The introduction of MP3 eventually meant trends shifted from bulky Walkmans to compact digital listening devices such as the iPod.
However, the Fraunhofer Institute for Integrated Circuits, the German agency that invented the format, has officially terminated its licensing program.
The move has since been interpreted by tech experts as MP3s “official death warrant”.
Thankfully though, this era-ending decision doesn’t mean that MP3s already stored on your hard drive will stop working.
Music lovers are however warned not to expect many newly-developed devices to support the format from here onwards.
While MP3s can still be used should you wish, this removal of support signals an official shift in the industry.

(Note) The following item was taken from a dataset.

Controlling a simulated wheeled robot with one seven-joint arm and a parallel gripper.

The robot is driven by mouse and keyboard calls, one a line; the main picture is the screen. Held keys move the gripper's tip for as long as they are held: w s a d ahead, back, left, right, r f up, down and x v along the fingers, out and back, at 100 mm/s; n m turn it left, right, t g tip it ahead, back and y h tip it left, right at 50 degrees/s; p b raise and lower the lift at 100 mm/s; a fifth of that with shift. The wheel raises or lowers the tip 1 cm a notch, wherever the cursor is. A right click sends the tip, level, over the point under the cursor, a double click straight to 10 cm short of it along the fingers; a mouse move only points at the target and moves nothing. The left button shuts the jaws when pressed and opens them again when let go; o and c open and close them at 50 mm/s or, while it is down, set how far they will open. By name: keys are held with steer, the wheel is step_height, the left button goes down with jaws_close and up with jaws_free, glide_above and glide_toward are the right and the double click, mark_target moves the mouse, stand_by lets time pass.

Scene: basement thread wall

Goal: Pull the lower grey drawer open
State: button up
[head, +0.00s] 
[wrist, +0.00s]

According to reports, better quality formats that offer more efficient compression and more functionality are now the standard.
The current ‘streaming phenomenon’ has also heaped pressure onto MP3 files.
Bernhard Grill, a developer of MP3 technology, recommends turning to Advanced Audio Coding (AAC), which he also helped create.
He told National Public Radio that AAC was the “de facto standard for music downloads and videos on mobile phones”.
Grill, 56, also said that the ACC format was “more efficient than MP3 and offers a lot more functionality”.